Raisa Punkki Dance
"Salve Regina"
NOHspace
San Francisco, CA
January 17, 2016
by Rita Felciano
copyright © Rita Felciano 2016
Finnish American choreo- grapher Raisa Punkki borrowed the name for her latest choreography, "Salve Regina," from a medieval Christian prayer to the mother of Jesus. Since Islam also expresses great reverence for the one it calls Miriam, the reference makes sense. "Salve" is a mysterious one-hour, six-scene meditation on womanhood. Its subtext purports to consider why some cultures insist on hiding the female body, while others expose it. I am not sure whether that aspect was all that clearly realized. But Pukki deserves a Salve of her own because of the pristine use of her dancers, veiled or not. "Salve" suggested a quasi-mythic female power intimately connected to creation. The trajectory -- slim as it is -- could be tightened though Mark Hertenstein's billowing score gives the work a solid, much needed foundation.
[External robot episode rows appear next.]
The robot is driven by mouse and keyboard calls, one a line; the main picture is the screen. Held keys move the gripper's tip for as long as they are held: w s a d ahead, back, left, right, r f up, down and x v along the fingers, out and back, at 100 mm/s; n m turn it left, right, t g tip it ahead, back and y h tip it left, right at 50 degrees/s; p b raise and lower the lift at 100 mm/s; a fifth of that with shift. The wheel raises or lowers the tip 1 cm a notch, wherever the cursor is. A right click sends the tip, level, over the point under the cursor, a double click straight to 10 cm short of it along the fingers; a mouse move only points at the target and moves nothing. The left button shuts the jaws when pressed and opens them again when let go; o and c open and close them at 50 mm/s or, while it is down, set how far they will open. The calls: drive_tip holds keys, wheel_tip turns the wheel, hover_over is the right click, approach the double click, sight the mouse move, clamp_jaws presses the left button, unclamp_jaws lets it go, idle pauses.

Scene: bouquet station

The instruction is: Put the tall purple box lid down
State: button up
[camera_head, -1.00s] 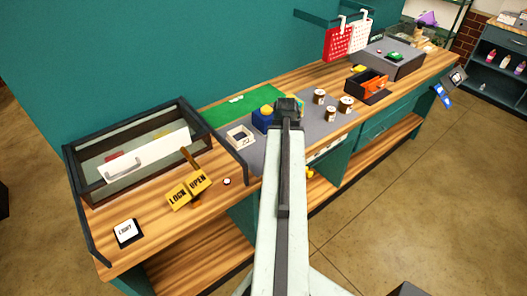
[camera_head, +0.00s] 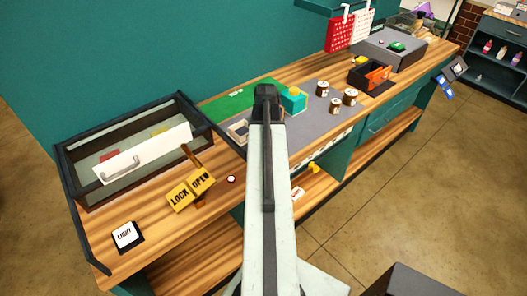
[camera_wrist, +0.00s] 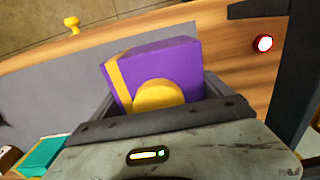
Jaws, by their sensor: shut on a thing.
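The purple lid (camera_wrist: 172,68) shows in the wrist view, with a yellow band along its left side and a rounded yellow knob (camera_wrist: 158,95). My gripper (camera_wrist: 160,108) is shut on the lid, which sits tilted between the dark fingers. The lid's lower part is hidden by the gripper, and I cannot tell whether it touches the surface under it. In the head view my gripper (camera_head: 266,92) is over the grey mat (camera_head: 318,122), and my arm hides the lid. A teal box with a yellow top (camera_head: 292,101) stands just right of the gripper.
A pale square frame (camera_head: 238,131) lies left of my arm. A glass-topped case (camera_head: 125,150), a yellow LOCK/OPEN sign (camera_head: 190,190) and a red-white button (camera_head: 231,179) are further left. Bare mat shows between.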

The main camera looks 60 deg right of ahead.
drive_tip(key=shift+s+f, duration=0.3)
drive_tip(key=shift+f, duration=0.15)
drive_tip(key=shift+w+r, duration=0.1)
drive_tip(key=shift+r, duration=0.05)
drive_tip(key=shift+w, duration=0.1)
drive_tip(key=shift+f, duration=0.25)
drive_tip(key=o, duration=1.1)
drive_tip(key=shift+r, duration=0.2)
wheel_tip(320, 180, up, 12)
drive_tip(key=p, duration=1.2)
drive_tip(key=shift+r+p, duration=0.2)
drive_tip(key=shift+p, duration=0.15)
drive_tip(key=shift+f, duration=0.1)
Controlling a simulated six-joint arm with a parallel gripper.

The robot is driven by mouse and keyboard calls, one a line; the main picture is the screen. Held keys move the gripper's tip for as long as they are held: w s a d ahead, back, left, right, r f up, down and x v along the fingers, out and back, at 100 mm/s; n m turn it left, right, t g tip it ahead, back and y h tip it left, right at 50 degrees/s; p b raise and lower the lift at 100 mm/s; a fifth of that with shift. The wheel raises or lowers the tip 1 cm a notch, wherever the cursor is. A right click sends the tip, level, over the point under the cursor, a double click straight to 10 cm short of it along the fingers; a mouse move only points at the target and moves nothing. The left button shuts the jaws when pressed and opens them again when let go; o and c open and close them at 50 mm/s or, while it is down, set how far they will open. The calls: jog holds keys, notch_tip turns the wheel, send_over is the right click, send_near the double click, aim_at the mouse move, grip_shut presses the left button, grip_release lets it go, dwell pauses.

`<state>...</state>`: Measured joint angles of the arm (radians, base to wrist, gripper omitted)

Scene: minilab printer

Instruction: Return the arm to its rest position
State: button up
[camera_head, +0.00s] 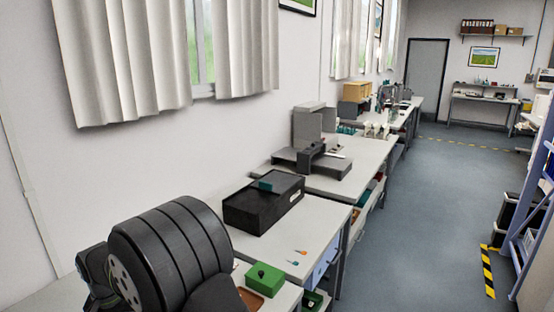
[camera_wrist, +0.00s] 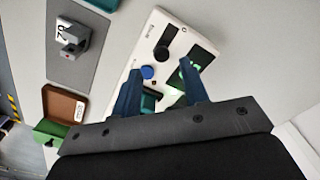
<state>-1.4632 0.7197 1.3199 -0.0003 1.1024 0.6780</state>
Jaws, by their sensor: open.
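My gripper (camera_wrist: 163,78) shows in the wrist view as two dark blue fingers, spread apart. They point toward a white device (camera_wrist: 146,52) with a black knob, a blue button (camera_wrist: 148,72) and a dark screen with green marks (camera_wrist: 193,68). A teal piece (camera_wrist: 151,102) shows between the fingers; I cannot tell whether it touches them. My dark, ribbed arm (camera_head: 170,255) fills the lower left of the head view, and the gripper is not seen there.
In the wrist view, a brown tray (camera_wrist: 62,104) and a green box (camera_wrist: 48,130) lie at left, below a grey block (camera_wrist: 72,40). In the head view, the green box (camera_head: 264,280) sits near my arm. A black box (camera_head: 262,207) stands farther along the bench. The aisle at right is clear.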

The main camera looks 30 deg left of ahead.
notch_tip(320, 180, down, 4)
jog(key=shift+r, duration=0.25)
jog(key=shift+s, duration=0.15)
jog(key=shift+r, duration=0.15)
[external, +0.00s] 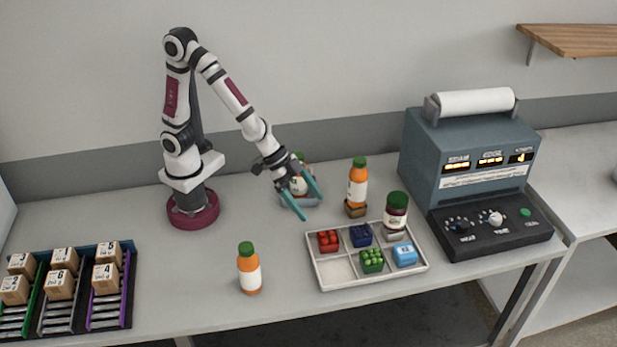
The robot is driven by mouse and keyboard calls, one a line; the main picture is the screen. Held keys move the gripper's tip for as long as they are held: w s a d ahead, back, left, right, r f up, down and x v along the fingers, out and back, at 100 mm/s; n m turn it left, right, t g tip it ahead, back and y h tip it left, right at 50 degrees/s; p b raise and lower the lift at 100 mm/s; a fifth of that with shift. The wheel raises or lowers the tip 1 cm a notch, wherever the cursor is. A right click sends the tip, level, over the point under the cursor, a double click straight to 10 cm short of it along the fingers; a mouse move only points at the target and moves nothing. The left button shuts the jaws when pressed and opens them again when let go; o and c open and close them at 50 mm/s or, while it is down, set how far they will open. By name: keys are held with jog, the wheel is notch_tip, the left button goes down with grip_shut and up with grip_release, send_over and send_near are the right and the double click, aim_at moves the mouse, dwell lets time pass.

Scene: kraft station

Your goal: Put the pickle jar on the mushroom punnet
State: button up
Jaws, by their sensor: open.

Fanny Miettinen and Megan Hertensteiner in "Salve Regina"
Photo © Pak Han
Punkki's stunning opening solo has her in a darkly mottled shroud, buffeted by amorphous forces and trying hang on to definable shapes. She looked like matter struggling to become alive. When her bony fingers finally emerged, they formed the Sacral Chakra (associated with procreation) and out of her drooping veil she formed a baby that slipped out of her hands as she slithered off into darkness. These images were so short that they almost escaped your attention but they shone like sparks in the darkness.
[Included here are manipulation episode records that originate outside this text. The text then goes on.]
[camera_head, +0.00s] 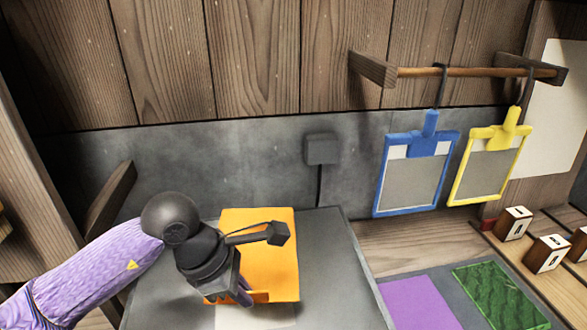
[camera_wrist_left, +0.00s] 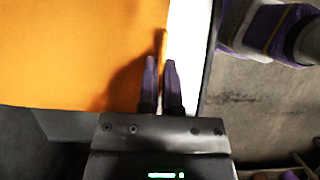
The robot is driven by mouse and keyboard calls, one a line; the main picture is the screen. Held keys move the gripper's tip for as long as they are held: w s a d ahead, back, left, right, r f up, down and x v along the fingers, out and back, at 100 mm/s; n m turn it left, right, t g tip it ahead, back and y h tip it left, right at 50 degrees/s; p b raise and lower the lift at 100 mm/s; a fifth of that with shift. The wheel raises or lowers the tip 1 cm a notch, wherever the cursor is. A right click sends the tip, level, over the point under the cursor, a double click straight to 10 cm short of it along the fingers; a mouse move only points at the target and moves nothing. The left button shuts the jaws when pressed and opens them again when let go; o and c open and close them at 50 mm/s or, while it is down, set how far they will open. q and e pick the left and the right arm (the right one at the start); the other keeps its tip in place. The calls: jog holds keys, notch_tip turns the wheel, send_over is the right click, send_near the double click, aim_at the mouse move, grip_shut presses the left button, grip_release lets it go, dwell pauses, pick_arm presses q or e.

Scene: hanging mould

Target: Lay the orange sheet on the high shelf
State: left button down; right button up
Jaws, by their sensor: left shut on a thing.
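The orange sheet (camera_head: 262,245) is above the grey work surface in the head view, partly covered by my left wrist. My left gripper (camera_head: 245,297) is at its near edge and shut on it. In the left wrist view the sheet (camera_wrist_left: 70,50) fills the upper left. The two dark fingertips (camera_wrist_left: 160,68) stand close together at its right-hand edge, with a fold or shadow by them. I cannot make out a high shelf for certain in either view. My right gripper is not in view.
A white sheet (camera_head: 255,318) lies below the orange one on the grey surface (camera_head: 335,270). Purple (camera_head: 420,303) and green (camera_head: 500,295) sheets lie to the right. Blue (camera_head: 378,185) and yellow (camera_head: 458,180) framed moulds hang from a wooden rod (camera_head: 465,72). Wooden blocks (camera_head: 513,223) stand far right.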

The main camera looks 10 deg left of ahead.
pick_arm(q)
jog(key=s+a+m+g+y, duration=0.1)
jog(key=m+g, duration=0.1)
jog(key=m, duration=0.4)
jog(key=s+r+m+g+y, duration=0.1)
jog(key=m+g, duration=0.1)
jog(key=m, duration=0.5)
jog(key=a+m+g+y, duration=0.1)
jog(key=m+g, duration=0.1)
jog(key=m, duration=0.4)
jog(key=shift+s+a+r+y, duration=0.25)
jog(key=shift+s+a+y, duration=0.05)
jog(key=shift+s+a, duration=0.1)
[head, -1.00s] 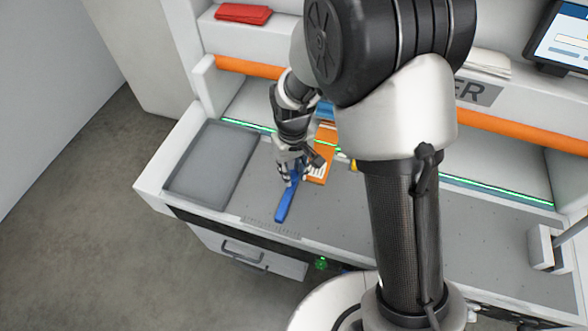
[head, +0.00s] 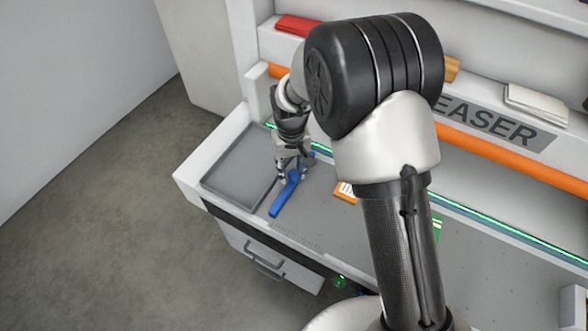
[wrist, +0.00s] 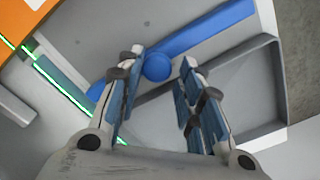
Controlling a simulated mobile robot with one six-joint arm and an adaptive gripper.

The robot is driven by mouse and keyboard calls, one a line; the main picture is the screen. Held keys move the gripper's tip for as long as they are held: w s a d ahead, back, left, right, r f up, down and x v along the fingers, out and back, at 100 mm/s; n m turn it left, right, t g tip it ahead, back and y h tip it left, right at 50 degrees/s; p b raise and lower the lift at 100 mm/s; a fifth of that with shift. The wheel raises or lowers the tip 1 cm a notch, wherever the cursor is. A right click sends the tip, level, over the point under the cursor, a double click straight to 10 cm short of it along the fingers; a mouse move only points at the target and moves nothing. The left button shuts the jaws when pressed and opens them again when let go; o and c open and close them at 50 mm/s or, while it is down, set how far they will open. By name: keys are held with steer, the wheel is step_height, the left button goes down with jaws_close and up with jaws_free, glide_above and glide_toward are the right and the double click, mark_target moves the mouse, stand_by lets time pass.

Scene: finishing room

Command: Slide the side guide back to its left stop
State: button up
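The side guide (head: 280,202) is a blue bar lying front to back across the grey bed, close beside the right edge of the grey tray. In the wrist view the blue guide (wrist: 210,32) crosses the top, with a round blue knob (wrist: 157,67) on it. My gripper (head: 289,177) is down at the guide. In the wrist view my gripper (wrist: 162,56) has its fingers apart, one on each side of the knob. A gap shows right of the knob; contact on the left I cannot tell. The stop itself I cannot make out.
The grey tray (head: 215,184) is at the bed's left end. An orange card (head: 345,191) lies right of the guide, partly behind my arm. An orange rail (head: 500,155) and a green light strip run along the back.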

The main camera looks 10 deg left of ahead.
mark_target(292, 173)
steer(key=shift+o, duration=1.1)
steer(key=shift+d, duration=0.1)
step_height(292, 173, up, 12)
Tall Jennifer Meek and Sarah Keeney's duet sent the two of them into large, running strides across the tiny space. They recalled Picasso's giant women from his neo-classical period -- unstoppable, bigger than the world they live in. Swinging their hips in voluminous skirts and staring into the space behind us, their hands spoke with gestures in the air and along their bodies. They struggled, fell but raised each other. Resting in wide and deep plies, I thought of them giving birth. But then all of a sudden they retired to pedestals on the sideline, veiled their faces and became carved monuments of mourning.
The sunniest section shows young Pyry Miettinen -- Pukki's son -- sitting on a box with sea gulls squawking overhead when Darius Sohei walked in with two boxes of his own. With Miettinen watching the grown up man, they moved closer together, Miettinen imitating Sohei, perhaps suggesting process of growing up. But then Sohei's duet with Keeney was an unending a struggle, including a slow motion fight, and ended in acquiescence when he pushed his head against her belly. Did we step here out of myth into reality?
"Salve's" most visually dramatic duet had Megan Hertensteiner and Pukki's small daughter, Fannie Miettinen, swathed in blood red fabric with the little girl becoming an incubus on her "mother's" back. She released yards and yards of red fabric that flowed like rivers of blood over Hertensteiner. That's why the gentle ending came as such a surprise. A very pregnant Mihyun Lee, in gossamer white, her black hair partially covering her face, dream-walked the diagonal, caressing to the child whose voice we had heard way back in the beginning of composer Hertensteiner's score.
"Salve" is dark and intimate but its finely crafted use of the dancing body resonates the way ancient stories and much told tales do.